J'ai aimé cette ample fresque brossée, du quark aux "esprits", cette manière d'affirmer la primauté d'une volonté d'être universelle et intemporelle. Je me demande un peu comment peuvent subsister les "esprits" dans l'univers final de plus en plus vide, à la trame distendue : ne faudrait-il un minimum de support énergétique ? Mais enfin, admettons.

La partie la moins réussie, pour moi, est celle de l'homme des cavernes : l'imagerie m'en a paru déjà lue et relue. Il est vrai que le sujet a déjà été bien exploité, y compris la rivalité Sapiens-Néandertal.

Au final, un tableau que j'ai trouvé bien brossé, exaltant par moments. Vous avez créé une fin "qui boucle", et cela paraît presque obligatoire au vu du mouvement général. Je lui reprocherai toutefois de s'attarder un peu dans les tout derniers paragraphes : l'univers rétrécit, il rétrécit, oh là là alors, qu'est-ce qu'il rétrécit... et BANG !
Je pense que vous pourriez avantageusement resserrer cette partie, à mon avis cela donnerait une meilleure dynamique à l'histoire.

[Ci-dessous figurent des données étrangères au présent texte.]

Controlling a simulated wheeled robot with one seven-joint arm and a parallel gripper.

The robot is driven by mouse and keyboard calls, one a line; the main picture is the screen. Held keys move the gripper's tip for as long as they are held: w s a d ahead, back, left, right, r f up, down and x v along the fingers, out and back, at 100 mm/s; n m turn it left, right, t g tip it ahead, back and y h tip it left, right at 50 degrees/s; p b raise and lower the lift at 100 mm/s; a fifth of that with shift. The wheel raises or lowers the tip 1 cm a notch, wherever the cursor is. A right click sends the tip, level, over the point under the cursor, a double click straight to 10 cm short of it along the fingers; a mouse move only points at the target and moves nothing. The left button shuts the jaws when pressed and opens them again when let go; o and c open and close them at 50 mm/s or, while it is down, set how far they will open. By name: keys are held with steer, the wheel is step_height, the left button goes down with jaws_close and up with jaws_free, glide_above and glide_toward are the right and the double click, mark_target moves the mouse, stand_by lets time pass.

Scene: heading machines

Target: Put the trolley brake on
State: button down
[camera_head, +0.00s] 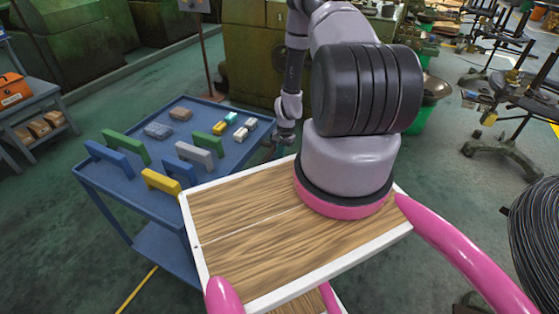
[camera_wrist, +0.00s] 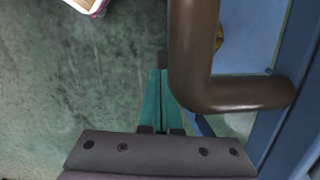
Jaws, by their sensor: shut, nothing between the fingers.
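The blue trolley (camera_head: 213,163) stands left of my base, its top carrying several coloured blocks. My gripper (camera_head: 284,138) hangs at its right end, small and partly hidden in the head view. In the wrist view my gripper (camera_wrist: 161,75) is shut and empty, its teal fingers together above the green floor. A thick dark brown bent tube (camera_wrist: 205,75), seemingly the trolley's handle, runs just right of the fingers and joins the blue trolley side (camera_wrist: 290,115). A small tan part (camera_wrist: 218,38) shows behind the tube. I cannot identify the brake in either view.
My own wooden-topped base with pink rails fills the front. Green machines (camera_head: 75,50) stand behind the trolley. A grey bench (camera_head: 35,110) with an orange toolbox (camera_head: 13,89) is at far left. A black coil (camera_head: 537,230) is at right. Floor left of the fingers is clear.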

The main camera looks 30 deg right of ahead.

"Quelques illuminés annonçaient même la fin de l’énergie pure, et aussi l’invasion de la matière dans un délai très court." : j'adore !
"Krron avait déjà vaincu à lui tout seul un mammouth" : Ouah ! Là, faut qu'on m'explique...
"Il se baissa pour ramasser devant lui un fémur de phacochère qui traînait sur le sentier. Il le lança le plus fort possible au dessus de sa tête." : Euh... cela, ça déboule tout droit de "2001, l'odyssée de l'espace", et je ne vois pas la nécessité ; comme lectrice, j'aurais préféré que vous trouviez votre propre imagerie.

   Anonyme   
24/8/2014
 a aimé ce texte 
Passionnément
Eh bien, moi, j'ai adoré cette épopée de la vie ou plus exactement de la conscience qui m'est apparue, à l'instar de la genèse, comme une création en sept jours, sept jours cosmiques jusqu'au retour éternel. À tout moment, l'intérêt dramatique est présent et l'on vous suit sans faiblir.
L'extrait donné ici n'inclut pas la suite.